Em 2017, a Disney lançou novamente a série Ducktales e, num pormenor de génio (sim, a Disney consegue ainda brincar com os nossos sentimentos, deixemo-nos de pedantismo), atirou cá para fora a versão “actual” de Moon Theme.
Lembro que em 2013, Duckatles voltou a ser remasterizado e manteve tudo aquilo que o fez tão especial na altura, sendo prova viva que nem tudo tem de ser alterado a 100% para ser considerado de “bom”… basta fazer jus ao universo do qual proveio, e tentar ligar as diversas gerações bafejadas por esta série.
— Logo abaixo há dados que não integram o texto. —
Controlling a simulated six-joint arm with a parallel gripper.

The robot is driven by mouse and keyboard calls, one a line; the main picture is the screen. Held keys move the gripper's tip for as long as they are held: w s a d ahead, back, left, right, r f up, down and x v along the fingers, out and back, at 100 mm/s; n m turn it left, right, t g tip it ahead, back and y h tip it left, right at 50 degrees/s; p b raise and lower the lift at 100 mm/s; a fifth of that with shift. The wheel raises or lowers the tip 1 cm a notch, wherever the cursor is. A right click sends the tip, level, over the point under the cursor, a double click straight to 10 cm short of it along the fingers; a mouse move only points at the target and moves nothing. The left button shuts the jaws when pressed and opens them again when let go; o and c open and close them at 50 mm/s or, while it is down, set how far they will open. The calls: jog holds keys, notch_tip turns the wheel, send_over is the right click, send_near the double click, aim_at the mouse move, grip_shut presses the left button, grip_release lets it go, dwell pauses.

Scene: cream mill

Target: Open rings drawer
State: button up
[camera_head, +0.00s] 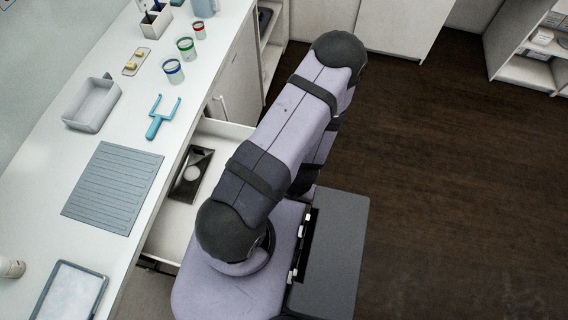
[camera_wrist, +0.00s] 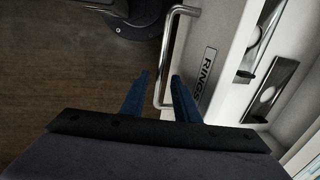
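The rings drawer (camera_wrist: 215,30) has a white front with a RINGS label (camera_wrist: 206,73) in the wrist view. A silver bar handle (camera_wrist: 170,45) stands out from this front. The drawer stands pulled out from under the counter in the head view (camera_head: 172,226), with its inside showing. My gripper (camera_wrist: 159,76) has two blue fingers spread apart, with the near end of the handle bar between them. I see a gap beside the bar, so the fingers do not look closed on it. In the head view my arm hides the gripper, the handle and the drawer front.
A dark metal piece with a round shape (camera_head: 191,175) lies in the drawer. The white counter (camera_head: 135,135) holds a grey ribbed mat (camera_head: 114,187), a grey bin (camera_head: 93,104), a blue fork-like tool (camera_head: 162,117) and several cups. Open wooden floor (camera_head: 440,190) lies to the right.

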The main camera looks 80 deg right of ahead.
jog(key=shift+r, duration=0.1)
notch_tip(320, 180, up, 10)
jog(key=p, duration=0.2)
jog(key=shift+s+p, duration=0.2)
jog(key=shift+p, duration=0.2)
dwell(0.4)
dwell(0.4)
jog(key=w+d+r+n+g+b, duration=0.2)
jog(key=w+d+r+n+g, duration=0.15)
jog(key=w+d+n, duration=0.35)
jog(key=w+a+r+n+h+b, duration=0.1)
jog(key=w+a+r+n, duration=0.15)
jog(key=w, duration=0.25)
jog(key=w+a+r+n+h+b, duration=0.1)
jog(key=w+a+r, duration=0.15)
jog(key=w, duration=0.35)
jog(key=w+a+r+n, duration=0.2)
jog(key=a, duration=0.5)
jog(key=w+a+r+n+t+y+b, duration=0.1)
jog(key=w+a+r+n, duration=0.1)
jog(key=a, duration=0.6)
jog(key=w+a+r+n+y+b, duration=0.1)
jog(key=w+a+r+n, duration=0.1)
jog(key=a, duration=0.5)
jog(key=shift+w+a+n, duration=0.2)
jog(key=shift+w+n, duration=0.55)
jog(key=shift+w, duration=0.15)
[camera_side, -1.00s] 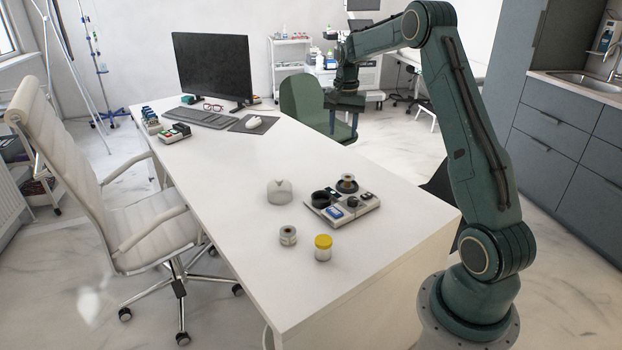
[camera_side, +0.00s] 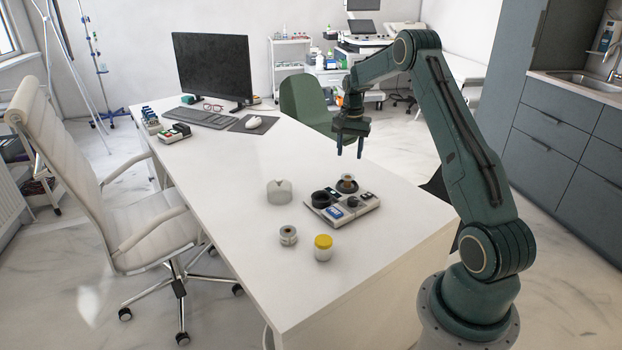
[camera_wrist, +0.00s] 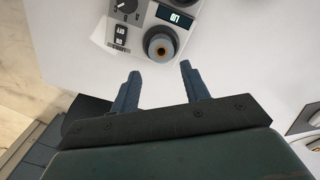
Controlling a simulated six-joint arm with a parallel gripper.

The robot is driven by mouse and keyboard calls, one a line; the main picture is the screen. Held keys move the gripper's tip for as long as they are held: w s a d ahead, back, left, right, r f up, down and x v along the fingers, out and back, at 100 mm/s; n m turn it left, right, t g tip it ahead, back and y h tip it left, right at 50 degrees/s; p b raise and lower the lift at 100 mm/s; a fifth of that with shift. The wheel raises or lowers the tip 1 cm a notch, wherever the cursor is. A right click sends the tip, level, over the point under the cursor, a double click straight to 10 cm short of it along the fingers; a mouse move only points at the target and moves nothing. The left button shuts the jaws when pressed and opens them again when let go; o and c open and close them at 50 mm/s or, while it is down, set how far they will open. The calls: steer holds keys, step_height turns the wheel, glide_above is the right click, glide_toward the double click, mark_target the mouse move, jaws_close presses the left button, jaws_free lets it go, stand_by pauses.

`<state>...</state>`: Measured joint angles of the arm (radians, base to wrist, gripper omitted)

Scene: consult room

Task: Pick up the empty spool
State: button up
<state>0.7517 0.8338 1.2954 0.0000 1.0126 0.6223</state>
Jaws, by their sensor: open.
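A small brownish spool-like piece with a pale open centre (camera_side: 347,183) stands upright in a dark round holder on a white device (camera_side: 372,204). It also shows in the wrist view (camera_wrist: 160,48), between and just beyond my fingertips. A short grey roll (camera_side: 288,236) stands on the table, left of the device. I cannot tell for sure which of the two is the empty spool. My gripper (camera_side: 349,152) is open and empty, pointing down above and behind the device. Its two fingers also show in the wrist view (camera_wrist: 159,72).
A monitor (camera_side: 213,68), keyboard (camera_side: 198,118) and mouse (camera_side: 253,122) are at the far end. The table's middle is clear.

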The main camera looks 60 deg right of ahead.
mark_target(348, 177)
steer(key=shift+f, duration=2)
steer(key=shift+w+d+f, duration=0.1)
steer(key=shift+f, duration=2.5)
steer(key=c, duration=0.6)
Não sei se estou destinado a ter filhos, e caso os venha a ter não vou conseguir desenhar as caixas-forte do Tio Patinhas ou os aviões do McQuack, mas prometo que lhes vou mostrar os videojogos do passado e presente, acompanhando-os nessa viagem, imitando as vozes das várias personagens, algo que tenho jeito para fazer.
Ducktales continua a ser um jogo de antologia e merecedor de uma visita apaixonada, séria e despretensiosa, sendo um daqueles tesouros da “velhinha”, mas poderosa NES que tem e merece um lugar especial, e Moon Theme (que despoletou todo este texto) é uma pequena prova disso mesmo.